プログラムは、①セッション1:「第190号条約のあらましと連合の取り組み」、②セッション2:事例報告「労金業態におけるあらゆるハラスメント禁止ガイドライン制定の取り組み」、③セッション3:「働く女性のエンパワーメント~女性のエンパワーメント原則(WEPs)のハンドブックを題材に~」でした。
冒頭、逢見直人会長代行は、「ILO第190号条約の定義について学ぶとともに、ハラスメント対策関連法と比較して同法では何が不足しているのか理解を共有しながら、職場の就業規則や諸規程、労働協約と照らしあわせ、ハラスメントのない快適な職場環境づくりを進めるための一助にしていただきたい」と挨拶しました。
次に、ILO活動推進議員連盟事務局長の石橋通宏参議院議員から、「日本国内で多くの働く仲間がハラスメントによって苦しい状況に置かれ、人命にかかわる問題も起きている。その解決のためにも、第190号条約批准に向けた努力が必要でだ。法制化の課題を丁寧に解決しながら、批准に向けた環境整備を進めていく。今後も連合の皆さんの協力をお願いしたい」との挨拶がありました。
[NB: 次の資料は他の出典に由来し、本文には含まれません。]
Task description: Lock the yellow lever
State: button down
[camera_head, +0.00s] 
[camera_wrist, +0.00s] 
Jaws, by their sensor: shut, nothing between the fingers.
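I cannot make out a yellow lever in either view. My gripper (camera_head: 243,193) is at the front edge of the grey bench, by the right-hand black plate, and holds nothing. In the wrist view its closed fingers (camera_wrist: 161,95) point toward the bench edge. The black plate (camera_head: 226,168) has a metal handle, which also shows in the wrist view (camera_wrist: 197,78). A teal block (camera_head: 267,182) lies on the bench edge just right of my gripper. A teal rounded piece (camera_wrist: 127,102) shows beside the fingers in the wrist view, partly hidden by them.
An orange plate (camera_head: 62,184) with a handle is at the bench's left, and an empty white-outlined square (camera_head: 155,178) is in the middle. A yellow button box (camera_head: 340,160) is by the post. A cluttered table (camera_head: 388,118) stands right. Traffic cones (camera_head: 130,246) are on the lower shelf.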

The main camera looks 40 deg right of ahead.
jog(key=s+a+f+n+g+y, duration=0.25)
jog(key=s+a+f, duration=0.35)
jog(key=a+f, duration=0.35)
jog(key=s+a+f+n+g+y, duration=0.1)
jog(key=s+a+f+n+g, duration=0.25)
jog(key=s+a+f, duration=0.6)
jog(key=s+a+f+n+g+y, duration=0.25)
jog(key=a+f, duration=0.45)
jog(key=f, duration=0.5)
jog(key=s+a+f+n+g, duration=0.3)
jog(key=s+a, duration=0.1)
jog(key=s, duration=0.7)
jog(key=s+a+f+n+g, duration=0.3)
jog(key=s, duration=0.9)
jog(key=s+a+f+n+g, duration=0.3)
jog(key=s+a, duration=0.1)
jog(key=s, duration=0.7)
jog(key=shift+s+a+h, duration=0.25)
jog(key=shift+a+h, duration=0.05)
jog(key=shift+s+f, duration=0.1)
続いて、ILO高﨑真一駐日代表は、「条約に関しては2018年から世界的に議論されてきたが、その過程においても連合は主要国の労働者代表としてリーダーシップを発揮された。ILOは、ディーセント・ワークの実現に向けた企業と関係者のサポートを継続し、1ヵ国でも多くの国が第 190号条約を批准することを心から願う」と挨拶しました。
①では、井上久美枝総合政策推進局長より、第190号条約やハラスメント対策関連法の概要、国内外におけるハラスメント対策に係る議論経過、条約批准に向けた環境整備と連合の取り組み等について説明を受けた後、質疑応答がありました。参加者からは、「ILO加盟国は第190号条約を批准していなくても、ILOへの報告を求められるとのことだが、報告の内容はどのようなものか」「フリーランスの労働者も第190号条約で保護されることが望ましい」等の質問・意見が出されました。
②では、全労金・深見書記長と、労金協会・菅谷常務執行役員兼法務部長より、「労働金庫業態におけるあらゆるハラスメント禁止ガイドライン」の制定に至った経緯やガイドラインの概要・意義等について報告し、井上総合局長の進行により質疑応答がされました。井上総合局長から、「経営側として率先して法を上回り、条約に沿ったガイドラインを制定するにあたっては苦労があったのではないか」「企業労使・産業労使で同様の取り組みを行う場合、何がポイントになるのか」などの問いがあり、意見交換によって理解を深めました。
③では、ILO田中竜介渉外・労働基準専門官から、企業の経営戦略とジェンダー平等を関連付けて価値創造につなげる取り組みや、それを働きかけるべき労働組合の役割等について、企業における事例の紹介を含めて解説を受けました。